--- Start RECORDED INFORMATION ---

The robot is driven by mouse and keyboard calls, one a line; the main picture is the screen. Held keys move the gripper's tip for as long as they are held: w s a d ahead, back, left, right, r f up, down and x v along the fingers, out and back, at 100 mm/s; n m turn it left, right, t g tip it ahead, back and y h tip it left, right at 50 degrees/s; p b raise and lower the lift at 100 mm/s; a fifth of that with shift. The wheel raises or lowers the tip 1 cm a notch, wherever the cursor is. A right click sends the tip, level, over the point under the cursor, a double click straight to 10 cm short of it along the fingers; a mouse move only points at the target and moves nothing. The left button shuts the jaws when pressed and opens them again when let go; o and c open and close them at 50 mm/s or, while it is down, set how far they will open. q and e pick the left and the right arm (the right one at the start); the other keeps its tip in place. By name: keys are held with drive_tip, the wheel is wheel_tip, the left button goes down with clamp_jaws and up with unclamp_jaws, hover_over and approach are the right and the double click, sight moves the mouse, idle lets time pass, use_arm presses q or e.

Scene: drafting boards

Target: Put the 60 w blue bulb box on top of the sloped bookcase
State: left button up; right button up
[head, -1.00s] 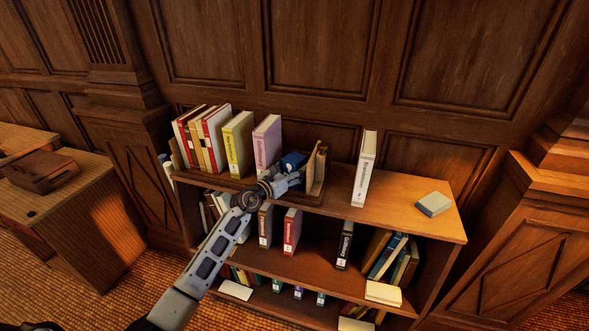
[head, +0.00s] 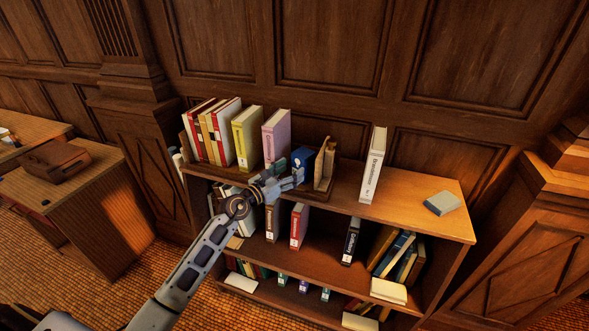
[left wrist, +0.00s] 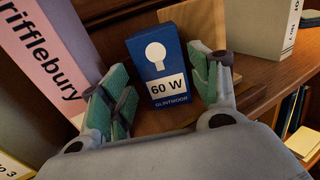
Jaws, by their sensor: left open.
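The blue 60 W bulb box (left wrist: 158,58) stands upright on the top of the bookcase (head: 422,203), between a pink book and a wooden bookend. In the head view the box (head: 303,160) is partly behind my gripper. My left gripper (head: 292,178) is open in front of it. In the left wrist view the green-padded fingers of the gripper (left wrist: 166,100) stand to either side of the box's lower part, with gaps, and the box is not gripped. My right gripper is not in view.
A pink book (head: 277,138) stands left of the box and the wooden bookend (head: 325,165) right of it. A white book (head: 373,167) stands farther right. A grey-blue block (head: 442,203) lies near the right end, with bare top around it. Lower shelves hold books.

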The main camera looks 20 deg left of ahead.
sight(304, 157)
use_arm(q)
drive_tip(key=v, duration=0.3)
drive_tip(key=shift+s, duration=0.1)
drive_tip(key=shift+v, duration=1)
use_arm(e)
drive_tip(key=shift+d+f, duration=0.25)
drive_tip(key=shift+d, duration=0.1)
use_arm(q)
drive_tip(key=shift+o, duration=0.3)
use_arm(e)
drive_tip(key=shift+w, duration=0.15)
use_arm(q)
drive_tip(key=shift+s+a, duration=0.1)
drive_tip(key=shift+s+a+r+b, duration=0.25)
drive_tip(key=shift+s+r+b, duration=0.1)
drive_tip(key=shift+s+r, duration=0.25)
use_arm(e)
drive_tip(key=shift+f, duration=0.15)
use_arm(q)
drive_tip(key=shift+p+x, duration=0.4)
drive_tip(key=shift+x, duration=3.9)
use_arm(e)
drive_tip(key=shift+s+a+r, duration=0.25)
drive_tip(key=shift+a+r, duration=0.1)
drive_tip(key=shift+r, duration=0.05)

--- End RECORDED INFORMATION ---

Exactly the lines from the one with "State: left button up; right button up" through the one with "[left wrist, +0.00s]" are to be reproduced, and no pictures with them.

State: left button up; right button up
[head, -1.00s] 
[head, +0.00s] 
[left wrist, +0.00s] 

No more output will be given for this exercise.